_ENTRIES PROVIDED_
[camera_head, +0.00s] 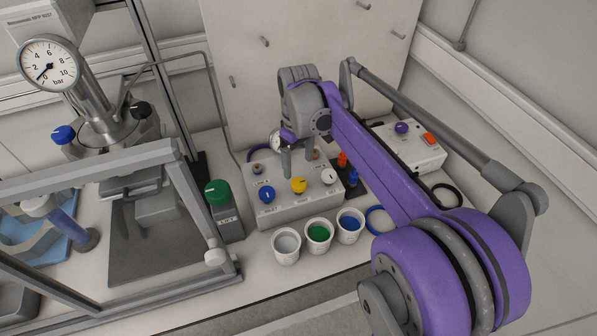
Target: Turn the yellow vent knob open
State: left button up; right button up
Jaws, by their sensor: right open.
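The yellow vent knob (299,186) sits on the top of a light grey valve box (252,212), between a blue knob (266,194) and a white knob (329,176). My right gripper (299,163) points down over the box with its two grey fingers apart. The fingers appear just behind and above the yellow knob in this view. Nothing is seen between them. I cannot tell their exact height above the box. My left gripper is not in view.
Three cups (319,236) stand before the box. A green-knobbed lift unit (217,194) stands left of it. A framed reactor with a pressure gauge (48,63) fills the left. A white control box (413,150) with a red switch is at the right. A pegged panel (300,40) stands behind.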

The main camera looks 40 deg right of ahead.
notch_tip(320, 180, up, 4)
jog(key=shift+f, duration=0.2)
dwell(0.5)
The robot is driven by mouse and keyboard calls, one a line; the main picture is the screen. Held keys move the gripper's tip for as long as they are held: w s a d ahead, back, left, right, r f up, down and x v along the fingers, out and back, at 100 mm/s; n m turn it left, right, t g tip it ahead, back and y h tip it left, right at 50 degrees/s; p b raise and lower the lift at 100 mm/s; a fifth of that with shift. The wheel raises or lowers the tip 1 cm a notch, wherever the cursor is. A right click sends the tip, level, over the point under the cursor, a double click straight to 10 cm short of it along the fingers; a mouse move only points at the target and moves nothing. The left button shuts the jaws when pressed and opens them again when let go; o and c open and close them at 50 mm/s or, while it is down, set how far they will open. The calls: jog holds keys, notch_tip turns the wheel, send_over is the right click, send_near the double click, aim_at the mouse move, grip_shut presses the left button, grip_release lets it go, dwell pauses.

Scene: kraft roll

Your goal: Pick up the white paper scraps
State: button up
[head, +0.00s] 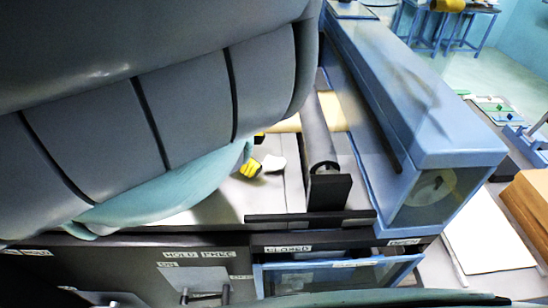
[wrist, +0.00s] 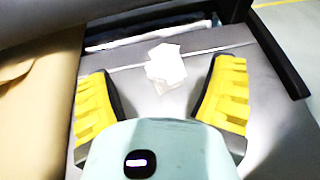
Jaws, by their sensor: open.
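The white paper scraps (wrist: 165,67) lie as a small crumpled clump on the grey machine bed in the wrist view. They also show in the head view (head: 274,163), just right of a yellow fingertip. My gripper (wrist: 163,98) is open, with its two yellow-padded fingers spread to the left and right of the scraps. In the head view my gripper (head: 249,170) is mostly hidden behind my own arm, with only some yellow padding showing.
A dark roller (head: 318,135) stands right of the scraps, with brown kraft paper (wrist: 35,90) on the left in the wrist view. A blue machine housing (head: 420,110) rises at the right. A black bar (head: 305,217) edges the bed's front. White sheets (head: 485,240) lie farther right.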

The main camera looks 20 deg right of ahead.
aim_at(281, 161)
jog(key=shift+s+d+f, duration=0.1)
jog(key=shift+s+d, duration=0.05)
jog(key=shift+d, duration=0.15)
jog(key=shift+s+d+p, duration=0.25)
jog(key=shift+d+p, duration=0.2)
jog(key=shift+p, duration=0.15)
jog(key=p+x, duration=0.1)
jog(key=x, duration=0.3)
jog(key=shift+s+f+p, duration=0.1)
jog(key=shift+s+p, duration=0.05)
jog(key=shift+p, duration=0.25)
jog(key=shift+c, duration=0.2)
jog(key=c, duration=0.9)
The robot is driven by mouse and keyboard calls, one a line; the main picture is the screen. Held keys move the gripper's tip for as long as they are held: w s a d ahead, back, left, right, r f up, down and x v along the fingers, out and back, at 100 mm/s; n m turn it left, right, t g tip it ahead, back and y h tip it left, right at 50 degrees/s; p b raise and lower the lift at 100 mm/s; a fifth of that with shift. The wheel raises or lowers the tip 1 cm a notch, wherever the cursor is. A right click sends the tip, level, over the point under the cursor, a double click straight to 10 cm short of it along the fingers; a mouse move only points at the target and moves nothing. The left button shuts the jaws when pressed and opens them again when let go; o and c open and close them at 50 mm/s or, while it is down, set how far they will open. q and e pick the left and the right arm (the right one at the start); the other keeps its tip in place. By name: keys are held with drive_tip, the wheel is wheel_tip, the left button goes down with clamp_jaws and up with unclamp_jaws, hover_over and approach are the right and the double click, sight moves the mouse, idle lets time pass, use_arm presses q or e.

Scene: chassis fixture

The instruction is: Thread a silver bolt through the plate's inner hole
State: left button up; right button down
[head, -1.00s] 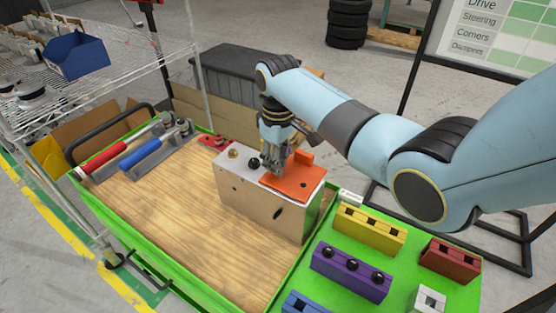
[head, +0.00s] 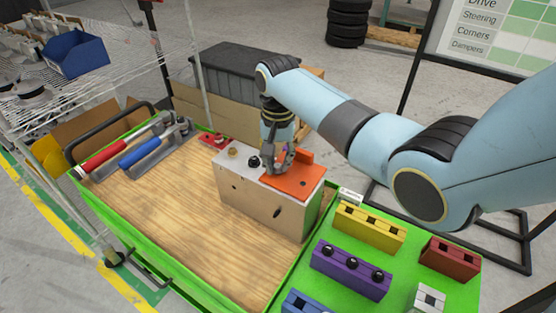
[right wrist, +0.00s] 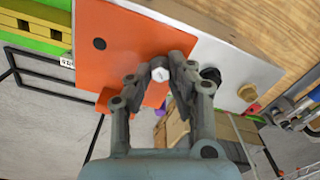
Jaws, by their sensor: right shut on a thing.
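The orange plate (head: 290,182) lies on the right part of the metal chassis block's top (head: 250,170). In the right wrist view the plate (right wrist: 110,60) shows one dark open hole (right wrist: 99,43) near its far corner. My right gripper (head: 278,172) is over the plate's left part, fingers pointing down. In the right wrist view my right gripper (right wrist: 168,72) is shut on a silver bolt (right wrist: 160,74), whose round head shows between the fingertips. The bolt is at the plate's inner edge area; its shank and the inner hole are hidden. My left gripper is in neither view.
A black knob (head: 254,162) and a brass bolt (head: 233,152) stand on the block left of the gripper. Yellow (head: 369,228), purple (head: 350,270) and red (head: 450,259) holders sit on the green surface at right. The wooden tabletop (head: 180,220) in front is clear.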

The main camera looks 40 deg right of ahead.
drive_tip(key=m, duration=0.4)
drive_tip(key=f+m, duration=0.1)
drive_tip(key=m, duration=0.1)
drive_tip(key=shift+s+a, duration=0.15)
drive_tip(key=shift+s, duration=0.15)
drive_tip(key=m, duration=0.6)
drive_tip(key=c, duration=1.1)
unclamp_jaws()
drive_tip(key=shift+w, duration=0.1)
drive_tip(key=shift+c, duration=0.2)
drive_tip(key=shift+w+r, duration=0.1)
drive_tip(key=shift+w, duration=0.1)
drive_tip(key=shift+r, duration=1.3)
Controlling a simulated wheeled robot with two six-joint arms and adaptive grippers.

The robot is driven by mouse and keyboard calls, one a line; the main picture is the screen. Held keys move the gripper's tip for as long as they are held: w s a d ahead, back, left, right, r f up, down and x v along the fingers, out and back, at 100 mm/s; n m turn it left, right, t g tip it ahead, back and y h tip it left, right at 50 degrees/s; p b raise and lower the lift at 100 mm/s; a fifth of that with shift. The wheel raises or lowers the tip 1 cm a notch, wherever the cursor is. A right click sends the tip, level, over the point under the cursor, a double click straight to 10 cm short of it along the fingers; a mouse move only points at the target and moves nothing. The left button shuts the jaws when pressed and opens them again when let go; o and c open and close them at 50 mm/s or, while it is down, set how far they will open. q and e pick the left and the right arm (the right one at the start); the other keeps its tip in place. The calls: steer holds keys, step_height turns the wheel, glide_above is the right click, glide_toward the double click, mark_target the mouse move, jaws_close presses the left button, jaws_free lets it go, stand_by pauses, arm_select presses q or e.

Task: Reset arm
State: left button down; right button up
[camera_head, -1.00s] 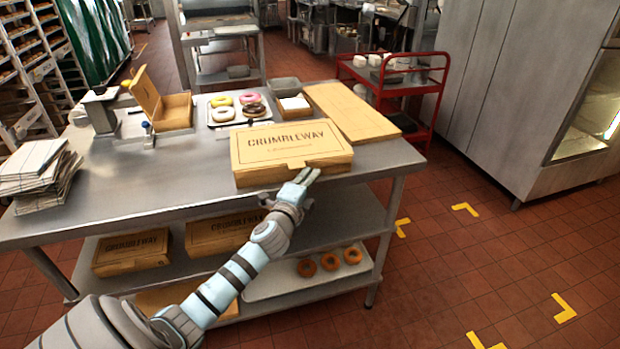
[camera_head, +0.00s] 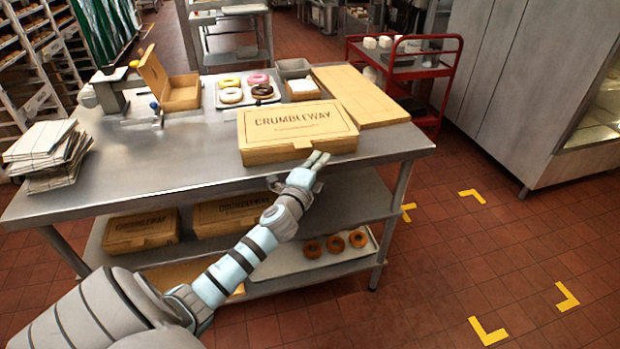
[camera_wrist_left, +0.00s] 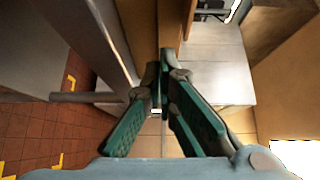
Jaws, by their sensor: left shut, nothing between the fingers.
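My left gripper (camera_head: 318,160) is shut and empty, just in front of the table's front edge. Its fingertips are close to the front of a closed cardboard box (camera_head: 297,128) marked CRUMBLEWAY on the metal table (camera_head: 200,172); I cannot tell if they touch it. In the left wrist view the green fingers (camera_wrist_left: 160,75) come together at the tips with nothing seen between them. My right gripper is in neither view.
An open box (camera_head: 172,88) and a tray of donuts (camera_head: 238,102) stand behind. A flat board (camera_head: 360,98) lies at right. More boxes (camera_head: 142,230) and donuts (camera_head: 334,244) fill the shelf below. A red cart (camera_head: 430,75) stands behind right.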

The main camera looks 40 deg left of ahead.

_WHAT YOU WILL DO_
The records above need to be given again exactly. Omit the pictures.

_RESPONSE BELOW_
[camera_head, +0.00s] 
Target: Turn the yellow vent knob open
State: left button up; right button up
Jaws, by their sensor: right open.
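The yellow vent knob (299,186) sits on the top of a light grey valve box (252,212), between a blue knob (266,194) and a white knob (329,176). My right gripper (299,163) points down over the box with its two grey fingers apart. The fingers appear just behind and above the yellow knob in this view. Nothing is seen between them. I cannot tell their exact height above the box. My left gripper is not in view.
Three cups (319,236) stand before the box. A green-knobbed lift unit (217,194) stands left of it. A framed reactor with a pressure gauge (48,63) fills the left. A white control box (413,150) with a red switch is at the right. A pegged panel (300,40) stands behind.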

The main camera looks 40 deg right of ahead.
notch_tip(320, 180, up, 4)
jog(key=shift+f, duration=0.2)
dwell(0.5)
The robot is driven by mouse and keyboard calls, one a line; the main picture is the screen. Held keys move the gripper's tip for as long as they are held: w s a d ahead, back, left, right, r f up, down and x v along the fingers, out and back, at 100 mm/s; n m turn it left, right, t g tip it ahead, back and y h tip it left, right at 50 degrees/s; p b raise and lower the lift at 100 mm/s; a fifth of that with shift. The wheel raises or lowers the tip 1 cm a notch, wherever the cursor is. A right click sends the tip, level, over the point under the cursor, a double click straight to 10 cm short of it along the fingers; a mouse move only points at the target and moves nothing. The left button shuts the jaws when pressed and opens them again when let go; o and c open and close them at 50 mm/s or, while it is down, set how far they will open. The calls: jog holds keys, notch_tip turns the wheel, send_over is the right click, send_near the double click, aim_at the mouse move, grip_shut presses the left button, grip_release lets it go, dwell pauses.

Scene: kraft roll

Your goal: Pick up the white paper scraps
State: button up
[head, +0.00s] 
[wrist, +0.00s] 
Jaws, by their sensor: open.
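The white paper scraps (wrist: 165,67) lie as a small crumpled clump on the grey machine bed in the wrist view. They also show in the head view (head: 274,163), just right of a yellow fingertip. My gripper (wrist: 163,98) is open, with its two yellow-padded fingers spread to the left and right of the scraps. In the head view my gripper (head: 249,170) is mostly hidden behind my own arm, with only some yellow padding showing.
A dark roller (head: 318,135) stands right of the scraps, with brown kraft paper (wrist: 35,90) on the left in the wrist view. A blue machine housing (head: 420,110) rises at the right. A black bar (head: 305,217) edges the bed's front. White sheets (head: 485,240) lie farther right.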

The main camera looks 20 deg right of ahead.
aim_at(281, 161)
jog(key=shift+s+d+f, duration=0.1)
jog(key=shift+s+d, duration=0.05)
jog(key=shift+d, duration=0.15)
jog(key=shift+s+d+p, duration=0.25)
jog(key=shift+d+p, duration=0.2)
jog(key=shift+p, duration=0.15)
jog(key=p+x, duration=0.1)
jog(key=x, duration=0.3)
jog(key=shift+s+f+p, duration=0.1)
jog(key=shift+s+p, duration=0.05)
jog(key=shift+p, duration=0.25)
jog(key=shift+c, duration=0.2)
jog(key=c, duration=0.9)
The robot is driven by mouse and keyboard calls, one a line; the main picture is the screen. Held keys move the gripper's tip for as long as they are held: w s a d ahead, back, left, right, r f up, down and x v along the fingers, out and back, at 100 mm/s; n m turn it left, right, t g tip it ahead, back and y h tip it left, right at 50 degrees/s; p b raise and lower the lift at 100 mm/s; a fifth of that with shift. The wheel raises or lowers the tip 1 cm a notch, wherever the cursor is. A right click sends the tip, level, over the point under the cursor, a double click straight to 10 cm short of it along the fingers; a mouse move only points at the target and moves nothing. The left button shuts the jaws when pressed and opens them again when let go; o and c open and close them at 50 mm/s or, while it is down, set how far they will open. q and e pick the left and the right arm (the right one at the start); the other keeps its tip in place. By name: keys are held with drive_tip, the wheel is wheel_tip, the left button goes down with clamp_jaws and up with unclamp_jaws, hover_over and approach are the right and the double click, sight moves the mouse, idle lets time pass, use_arm presses q or e.

Scene: chassis fixture

The instruction is: Thread a silver bolt through the plate's inner hole
State: left button up; right button down
[head, -1.00s] 
[head, +0.00s] 
[right wrist, +0.00s] 
Jaws, by their sensor: right shut on a thing.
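The orange plate (head: 290,182) lies on the right part of the metal chassis block's top (head: 250,170). In the right wrist view the plate (right wrist: 110,60) shows one dark open hole (right wrist: 99,43) near its far corner. My right gripper (head: 278,172) is over the plate's left part, fingers pointing down. In the right wrist view my right gripper (right wrist: 168,72) is shut on a silver bolt (right wrist: 160,74), whose round head shows between the fingertips. The bolt is at the plate's inner edge area; its shank and the inner hole are hidden. My left gripper is in neither view.
A black knob (head: 254,162) and a brass bolt (head: 233,152) stand on the block left of the gripper. Yellow (head: 369,228), purple (head: 350,270) and red (head: 450,259) holders sit on the green surface at right. The wooden tabletop (head: 180,220) in front is clear.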

The main camera looks 40 deg right of ahead.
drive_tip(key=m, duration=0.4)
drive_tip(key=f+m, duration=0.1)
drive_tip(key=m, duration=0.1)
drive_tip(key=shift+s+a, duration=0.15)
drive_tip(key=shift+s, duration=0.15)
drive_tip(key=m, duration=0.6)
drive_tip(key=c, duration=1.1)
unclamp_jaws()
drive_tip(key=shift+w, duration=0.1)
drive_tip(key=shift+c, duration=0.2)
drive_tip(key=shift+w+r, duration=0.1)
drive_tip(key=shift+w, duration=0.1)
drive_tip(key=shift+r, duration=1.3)
Controlling a simulated wheeled robot with two six-joint arms and adaptive grippers.

The robot is driven by mouse and keyboard calls, one a line; the main picture is the screen. Held keys move the gripper's tip for as long as they are held: w s a d ahead, back, left, right, r f up, down and x v along the fingers, out and back, at 100 mm/s; n m turn it left, right, t g tip it ahead, back and y h tip it left, right at 50 degrees/s; p b raise and lower the lift at 100 mm/s; a fifth of that with shift. The wheel raises or lowers the tip 1 cm a notch, wherever the cursor is. A right click sends the tip, level, over the point under the cursor, a double click straight to 10 cm short of it along the fingers; a mouse move only points at the target and moves nothing. The left button shuts the jaws when pressed and opens them again when let go; o and c open and close them at 50 mm/s or, while it is down, set how far they will open. q and e pick the left and the right arm (the right one at the start); the other keeps its tip in place. The calls: steer holds keys, step_height turns the wheel, glide_above is the right click, glide_toward the double click, mark_target the mouse move, jaws_close presses the left button, jaws_free lets it go, stand_by pauses, arm_select presses q or e.

Task: Reset arm
State: left button down; right button up
[camera_head, -1.00s] 
[camera_head, +0.00s] 
[camera_wrist_left, +0.00s] 
Jaws, by their sensor: left shut, nothing between the fingers.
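My left gripper (camera_head: 318,160) is shut and empty, just in front of the table's front edge. Its fingertips are close to the front of a closed cardboard box (camera_head: 297,128) marked CRUMBLEWAY on the metal table (camera_head: 200,172); I cannot tell if they touch it. In the left wrist view the green fingers (camera_wrist_left: 160,75) come together at the tips with nothing seen between them. My right gripper is in neither view.
An open box (camera_head: 172,88) and a tray of donuts (camera_head: 238,102) stand behind. A flat board (camera_head: 360,98) lies at right. More boxes (camera_head: 142,230) and donuts (camera_head: 334,244) fill the shelf below. A red cart (camera_head: 430,75) stands behind right.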

The main camera looks 40 deg left of ahead.

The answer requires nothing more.